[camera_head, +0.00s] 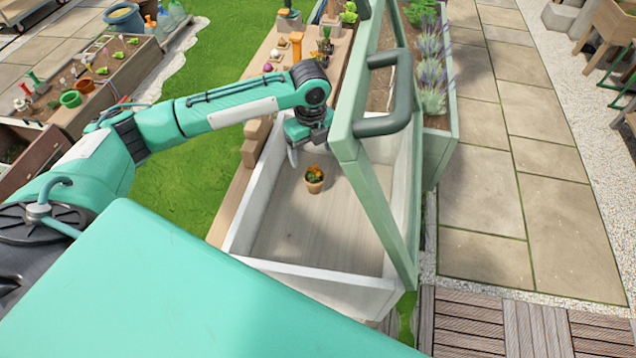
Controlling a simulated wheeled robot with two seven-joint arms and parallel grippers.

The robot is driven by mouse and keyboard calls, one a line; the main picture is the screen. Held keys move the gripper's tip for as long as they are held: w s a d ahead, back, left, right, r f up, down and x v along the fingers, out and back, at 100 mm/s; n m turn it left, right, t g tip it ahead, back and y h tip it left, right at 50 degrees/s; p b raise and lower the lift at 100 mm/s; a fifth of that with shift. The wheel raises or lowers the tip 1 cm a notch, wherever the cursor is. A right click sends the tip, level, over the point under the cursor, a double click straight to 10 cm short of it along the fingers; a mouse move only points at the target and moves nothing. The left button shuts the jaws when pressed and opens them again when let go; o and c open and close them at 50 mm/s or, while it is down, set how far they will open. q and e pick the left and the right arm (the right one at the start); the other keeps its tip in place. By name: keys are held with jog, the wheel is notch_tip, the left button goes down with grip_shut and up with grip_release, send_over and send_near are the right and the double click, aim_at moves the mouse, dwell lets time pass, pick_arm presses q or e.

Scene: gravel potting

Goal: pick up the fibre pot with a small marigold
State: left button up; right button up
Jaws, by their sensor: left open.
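The fibre pot with a small marigold (314,185) stands upright on the floor of a pale open wooden box. It is a small tan pot with orange flowers and green leaves. My left gripper (293,158) is just beyond and to the left of the pot, above the inside of the box. It is open and looks empty, apart from the pot; its far finger is hard to make out. My right gripper is not in view.
The pale box (310,275) has raised walls. A green frame with a dark handle (390,95) leans up along its right side. Lavender (432,75) grows in a planter beyond. The box floor around the pot is clear.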

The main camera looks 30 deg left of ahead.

* GOAL *
Exclude the images and reproduce the remaining data exactly.

* ANSWER FOR THIS EXERCISE *
[camera_head, +0.00s] 
Controlling a simulated wheeled robot with two seven-joint arms and parallel grippers.

The robot is driven by mouse and keyboard calls, one a line; the main picture is the screen. Held keys move the gripper's tip for as long as they are held: w s a d ahead, back, left, right, r f up, down and x v along the fingers, out and back, at 100 mm/s; n m turn it left, right, t g tip it ahead, back and y h tip it left, right at 50 degrees/s; p b raise and lower the lift at 100 mm/s; a fifth of that with shift. The wheel raises or lowers the tip 1 cm a notch, wherever the cursor is. A right click sends the tip, level, over the point under the cursor, a double click straight to 10 cm short of it along the fingers; a mouse move only points at the target and moves nothing. The left button shuts the jaws when pressed and opens them again when let go; o and c open and close them at 50 mm/s or, while it is down, set how far they will open. q and e pick the left and the right arm (the right one at the start); the other keeps its tip in place. By name: keys are held with jog, the wheel is notch_tip, the left button goes down with grip_shut and up with grip_release, send_over and send_near are the right and the double click, aim_at moves the mouse, dwell lets time pass, pick_arm presses q or e.

Scene: gravel potting

Goal: pick up the fibre pot with a small marigold
State: left button up; right button up
Jaws, by their sensor: left open.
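The fibre pot with a small marigold (314,185) stands upright on the floor of a pale open wooden box. It is a small tan pot with orange flowers and green leaves. My left gripper (293,158) is just beyond and to the left of the pot, above the inside of the box. It is open and looks empty, apart from the pot; its far finger is hard to make out. My right gripper is not in view.
The pale box (310,275) has raised walls. A green frame with a dark handle (390,95) leans up along its right side. Lavender (432,75) grows in a planter beyond. The box floor around the pot is clear.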

The main camera looks 30 deg left of ahead.

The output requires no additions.